Mulberries (Morus spp.) decorate landscapes in U.S. Department of Agriculture plant hardiness zones 5 through 10; some gardeners in zone 4 may also have luck. In addition to being attractive trees, mulberries also provide abundant fruit when in the right location. The fruit is sweet and juicy, and it can be used for jellies, wines, juice and as fresh fruit. Unfortunately, the sweet fruit of these trees is also favored by birds and mammals, and it produces unsightly dark stains wherever it lands.
Three Common Species
The three common species of mulberry throughout the United States are white (Morus alba), which grows in USDA zones 4 through 8; red (Morus rubra), a native species that also grows in zones 4 through 8; and black (Morus nigra), which grows in USDA zones 5 through 9. All three have similar characteristics, which may make them difficult to distinguish.
Black and white mulberries are not native to North America; however, these two species have naturalized over the course of hundreds of years, and white mulberry is considered invasive in certain areas. The white mulberry was brought over from China because of its importance to silkworm cultivation. Black mulberries are also native to Asia.

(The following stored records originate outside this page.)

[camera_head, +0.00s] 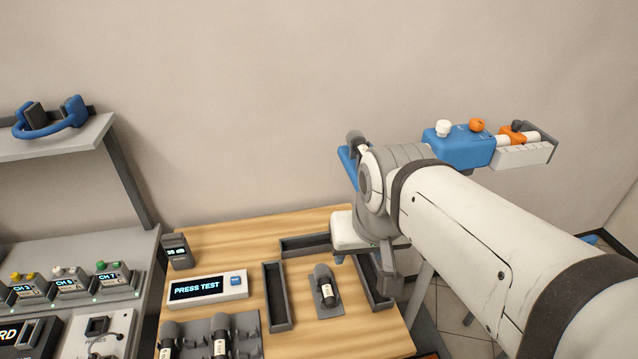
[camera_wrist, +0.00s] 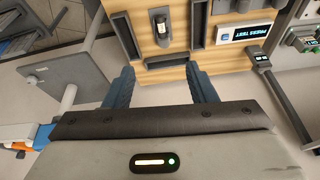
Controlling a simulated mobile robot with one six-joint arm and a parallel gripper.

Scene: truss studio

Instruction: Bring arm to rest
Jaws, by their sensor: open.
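My gripper (camera_wrist: 163,80) is open, with its two blue fingers apart and nothing between them in the wrist view. In the head view my white arm reaches in from the lower right, and the gripper hangs over the right part of the wooden table (camera_head: 235,235). The fingertips are mostly hidden there. A dark cylindrical device with a white label (camera_head: 326,290) lies on a grey plate on the table, apart from the gripper. It also shows beyond the fingers in the wrist view (camera_wrist: 162,27).
Dark trays (camera_head: 276,297) surround the device. A "PRESS TEST" box with a blue button (camera_head: 207,288) and a small meter (camera_head: 177,251) stand left. Several cylindrical devices sit in front. Shelves with a blue headset (camera_head: 52,118) are far left. A blue box (camera_head: 458,146) is behind my arm.

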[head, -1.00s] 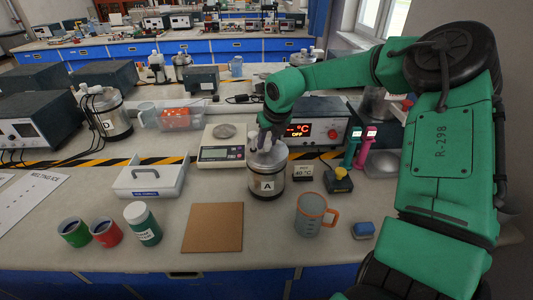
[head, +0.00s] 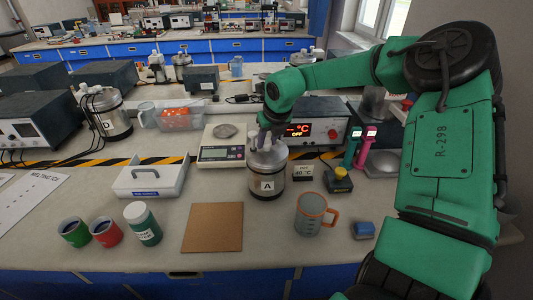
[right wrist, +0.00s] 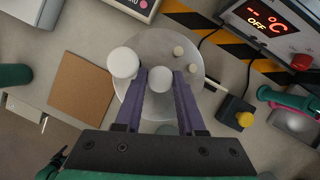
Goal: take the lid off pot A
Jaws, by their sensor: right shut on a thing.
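Pot A (head: 267,188) is a silvery pot with a dark band and an "A" label, standing upright on the bench in the middle of the head view. Its round, pale lid (right wrist: 160,51) shows from above in the right wrist view, with a central knob (right wrist: 159,80), a larger white cap at its left and small pegs at its right. My right gripper (head: 264,142) is above the pot, its purple fingers (right wrist: 160,86) on both sides of the knob, shut on it. I cannot make out any gap between lid and pot.
A brown square board (head: 212,228) lies front left of the pot, and a grey mug with an orange rim (head: 311,214) front right. A scale (head: 221,155) is behind left, a temperature unit (head: 313,121) behind right. A yellow-knobbed box (head: 338,181) stands at the right.

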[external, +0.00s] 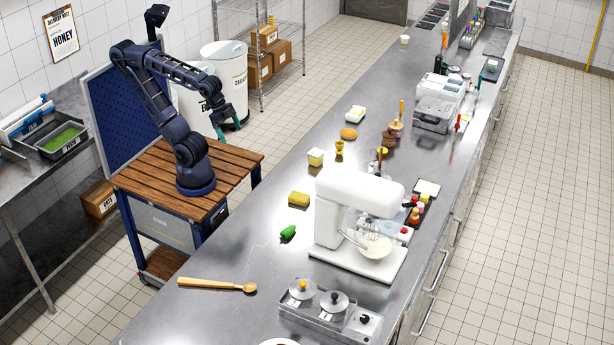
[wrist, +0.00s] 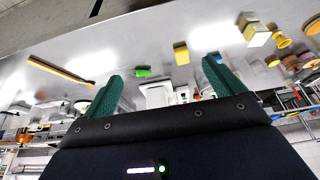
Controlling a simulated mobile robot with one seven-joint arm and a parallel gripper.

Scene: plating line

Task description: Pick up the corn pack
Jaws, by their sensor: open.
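I cannot tell for sure which item is the corn pack. A small yellow block (external: 299,199) lies on the steel counter left of the white mixer; it also shows in the wrist view (wrist: 181,53). A pale box with yellow on it (external: 316,157) stands farther back on the counter; a similar box shows at the upper right of the wrist view (wrist: 257,35). My gripper (external: 229,127) hangs in the air left of the counter, well apart from both. Its teal fingers are spread and empty in the wrist view (wrist: 162,78).
The white stand mixer (external: 330,210) stands tall on the counter (external: 240,255). A green pepper-like item (external: 288,233), a wooden spoon (external: 215,285) and a bun (external: 349,133) lie nearby. A two-lidded unit (external: 325,305) stands at the front. The counter's left edge is mostly clear.

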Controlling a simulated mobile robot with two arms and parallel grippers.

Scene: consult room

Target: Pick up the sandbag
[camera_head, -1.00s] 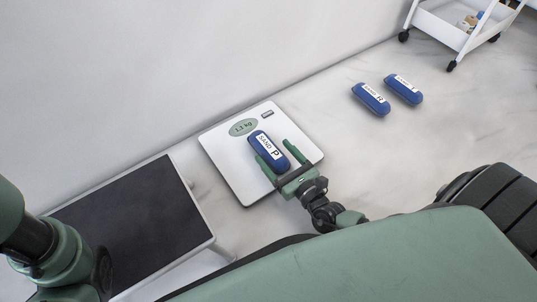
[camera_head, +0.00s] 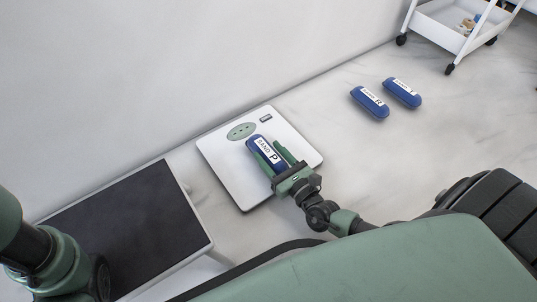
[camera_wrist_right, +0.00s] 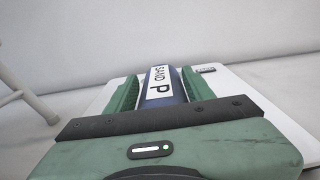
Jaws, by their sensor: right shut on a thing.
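The blue sandbag with the white "SAND P" label (camera_head: 264,151) is at the white scale (camera_head: 228,180). My right gripper (camera_head: 270,155) is shut on it, one green finger along each long side. The right wrist view shows the sandbag (camera_wrist_right: 161,84) between both fingers, with the scale behind and beside it. The scale's round display (camera_head: 241,131) shows only dots or dashes, no weight figure. Whether the bag still touches the plate is hard to tell. My left arm is at the left edge; its gripper is not in view.
Two more blue sandbags, one labelled R (camera_head: 370,103) and one to its right (camera_head: 402,93), lie on the floor. A white wheeled cart (camera_head: 440,30) stands at the top right. A dark-topped step or low table (camera_head: 125,235) is at the lower left. The wall runs behind the scale.

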Each of these species reach between 30 and 50 feet tall; some older specimens may reach greater heights. The red mulberry most often grows as an under-story tree beneath the canopy of other forest trees, which often limits its height potential.
Not all leaves on a single tree look alike; mulberry trees come in a handful of shapes. For white and red mulberry, for example, a single tree may have leaves with no lobes, mitten-shaped leaves -- those with one lobe -- or leaves with multiple lobes. The tops of the leaves most often have a distinctive point; the lobes are almost always serrated and rounded.
The leaves of red mulberry tend to be dull and darkly colored; white mulberries, on the other hand, tend to produce shiny or glossy, bright green leaves. Black mulberry leaves resemble those of red mulberry.
The bark of mulberry trees is deeply rigid and often exposes the inner bark. White mulberry's bark is more deeply ridged and browner than the flattened, grayish-colored bark of red mulberry.
White mulberry fruits typically ripen to a whitish or pinkish color, but darker fruits aren't uncommon. Red mulberry fruits are a dark, reddish-purple color and larger than white mulberry fruits. The fruit of the black mulberry is considered by some, including California Rare Fruit Growers, Inc., to be the best-tasting of the three.